### TO DO
Within the records that follow, find every line containing the string "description". Copy those lines.

### PROVIDED MATERIAL

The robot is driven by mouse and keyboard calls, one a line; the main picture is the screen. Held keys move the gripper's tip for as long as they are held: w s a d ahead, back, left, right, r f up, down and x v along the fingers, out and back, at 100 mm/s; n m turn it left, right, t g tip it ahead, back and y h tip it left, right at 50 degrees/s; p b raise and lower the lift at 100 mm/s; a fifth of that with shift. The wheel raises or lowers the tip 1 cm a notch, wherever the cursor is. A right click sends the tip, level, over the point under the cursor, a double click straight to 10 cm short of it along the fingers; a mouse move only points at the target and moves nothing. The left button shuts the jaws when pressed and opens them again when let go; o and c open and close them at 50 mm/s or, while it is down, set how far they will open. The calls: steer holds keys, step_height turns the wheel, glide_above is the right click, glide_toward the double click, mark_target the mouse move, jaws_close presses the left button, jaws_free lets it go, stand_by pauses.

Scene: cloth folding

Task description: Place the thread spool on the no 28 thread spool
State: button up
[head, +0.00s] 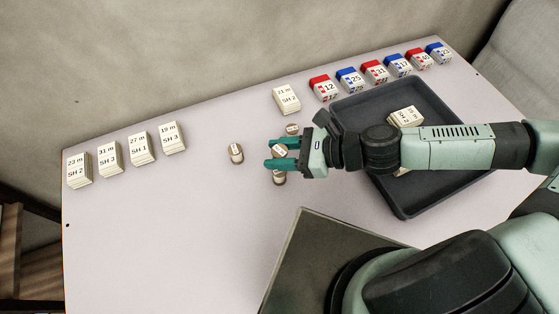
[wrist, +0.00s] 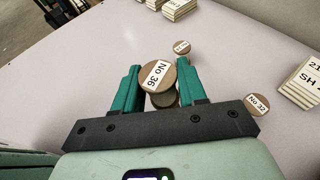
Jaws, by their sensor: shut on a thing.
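My gripper (head: 270,153) is shut on a thread spool (head: 280,151) between its two green fingers. In the wrist view the gripper (wrist: 158,68) holds this spool with its "No 36" label (wrist: 158,76) facing the camera. Another spool (head: 279,178) shows below the held one in the head view. In the wrist view this lower spool (wrist: 165,99) is partly covered by the held one, and its label is hidden. I cannot tell whether the two touch. No label reading "No 28" is legible.
A "No 32" spool (wrist: 258,105) stands close by, also in the head view (head: 292,129). Another spool (head: 236,153) stands left of the fingers. Card stacks (head: 142,148) line the left and back. A dark tray (head: 405,210) lies under my arm. The table's front left is clear.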

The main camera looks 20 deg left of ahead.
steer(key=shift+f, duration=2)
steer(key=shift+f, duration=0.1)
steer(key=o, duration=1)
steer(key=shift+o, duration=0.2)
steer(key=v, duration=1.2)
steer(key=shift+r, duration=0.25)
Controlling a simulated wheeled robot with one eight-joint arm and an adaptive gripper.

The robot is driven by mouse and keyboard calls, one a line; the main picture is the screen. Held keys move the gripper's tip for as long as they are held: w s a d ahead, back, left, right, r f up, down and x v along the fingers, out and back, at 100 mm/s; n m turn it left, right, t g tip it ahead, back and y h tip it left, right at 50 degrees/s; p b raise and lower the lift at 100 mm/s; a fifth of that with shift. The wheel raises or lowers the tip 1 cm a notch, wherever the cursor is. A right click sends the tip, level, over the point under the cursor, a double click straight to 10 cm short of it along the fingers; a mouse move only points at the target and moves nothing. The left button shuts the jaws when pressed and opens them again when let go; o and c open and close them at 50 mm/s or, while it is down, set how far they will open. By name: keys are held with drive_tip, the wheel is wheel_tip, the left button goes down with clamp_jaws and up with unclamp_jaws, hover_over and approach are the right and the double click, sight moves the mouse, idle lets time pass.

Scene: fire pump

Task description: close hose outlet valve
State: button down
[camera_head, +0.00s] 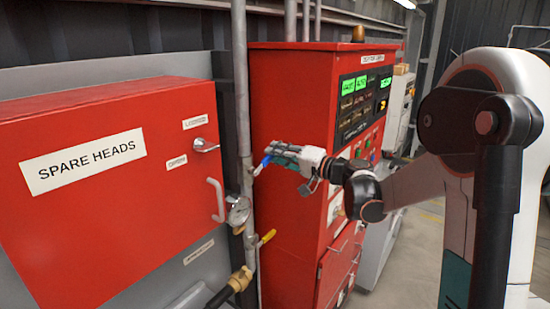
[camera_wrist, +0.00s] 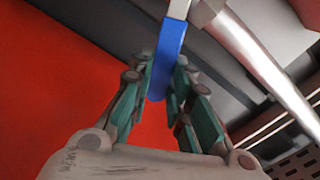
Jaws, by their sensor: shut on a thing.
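My gripper (camera_head: 274,154) is shut on a blue lever handle (camera_head: 266,160) beside the vertical grey pipe (camera_head: 242,110). In the wrist view, the green finger pads of my gripper (camera_wrist: 158,88) stand on both sides of the blue handle (camera_wrist: 170,50), and its lower end lies between them. A pale metal stem meets the handle at the top of that view. Lower on the pipe is a yellow lever (camera_head: 267,237), slanted up to the right, apart from my gripper. A brass fitting (camera_head: 240,279) with a black hose sits below it. Neither lever carries a readable label.
A red SPARE HEADS cabinet (camera_head: 110,200) with a grey handle fills the left. A round gauge (camera_head: 238,211) sits on the pipe below my gripper. A red control cabinet (camera_head: 290,90) with green displays stands close behind my gripper. Open floor shows at right.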

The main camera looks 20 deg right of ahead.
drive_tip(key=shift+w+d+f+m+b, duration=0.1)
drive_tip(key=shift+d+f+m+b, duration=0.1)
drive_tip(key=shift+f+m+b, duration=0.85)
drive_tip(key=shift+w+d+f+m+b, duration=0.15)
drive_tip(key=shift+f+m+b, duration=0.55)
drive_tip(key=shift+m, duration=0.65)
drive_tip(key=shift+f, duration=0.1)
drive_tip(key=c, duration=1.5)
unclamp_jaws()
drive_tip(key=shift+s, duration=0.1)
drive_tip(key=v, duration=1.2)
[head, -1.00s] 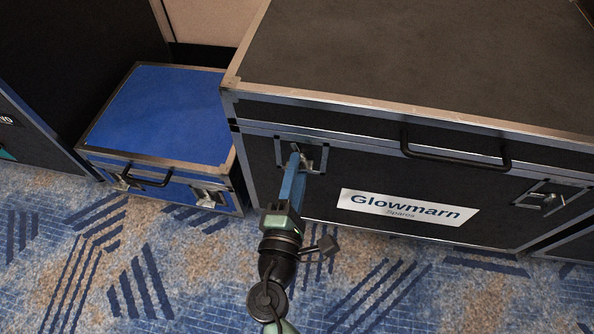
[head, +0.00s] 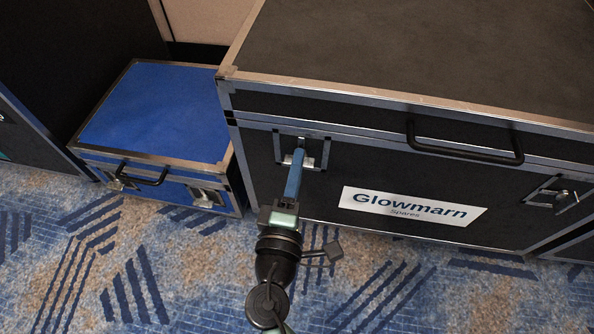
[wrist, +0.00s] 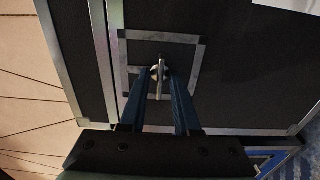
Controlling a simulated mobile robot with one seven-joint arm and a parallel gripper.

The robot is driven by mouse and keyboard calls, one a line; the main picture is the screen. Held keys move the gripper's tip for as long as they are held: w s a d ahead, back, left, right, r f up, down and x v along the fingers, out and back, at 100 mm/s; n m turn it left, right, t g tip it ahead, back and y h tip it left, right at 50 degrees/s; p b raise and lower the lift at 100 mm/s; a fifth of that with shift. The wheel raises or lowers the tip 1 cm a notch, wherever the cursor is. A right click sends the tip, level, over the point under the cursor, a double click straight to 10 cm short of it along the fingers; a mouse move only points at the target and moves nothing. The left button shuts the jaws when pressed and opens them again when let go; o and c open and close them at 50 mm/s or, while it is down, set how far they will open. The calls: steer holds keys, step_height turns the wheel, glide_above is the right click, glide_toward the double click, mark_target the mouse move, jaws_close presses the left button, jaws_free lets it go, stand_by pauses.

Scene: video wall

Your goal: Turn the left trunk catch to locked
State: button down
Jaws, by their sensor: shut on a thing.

### RESPONSE
Task description: Place the thread spool on the no 28 thread spool
Task description: close hose outlet valve

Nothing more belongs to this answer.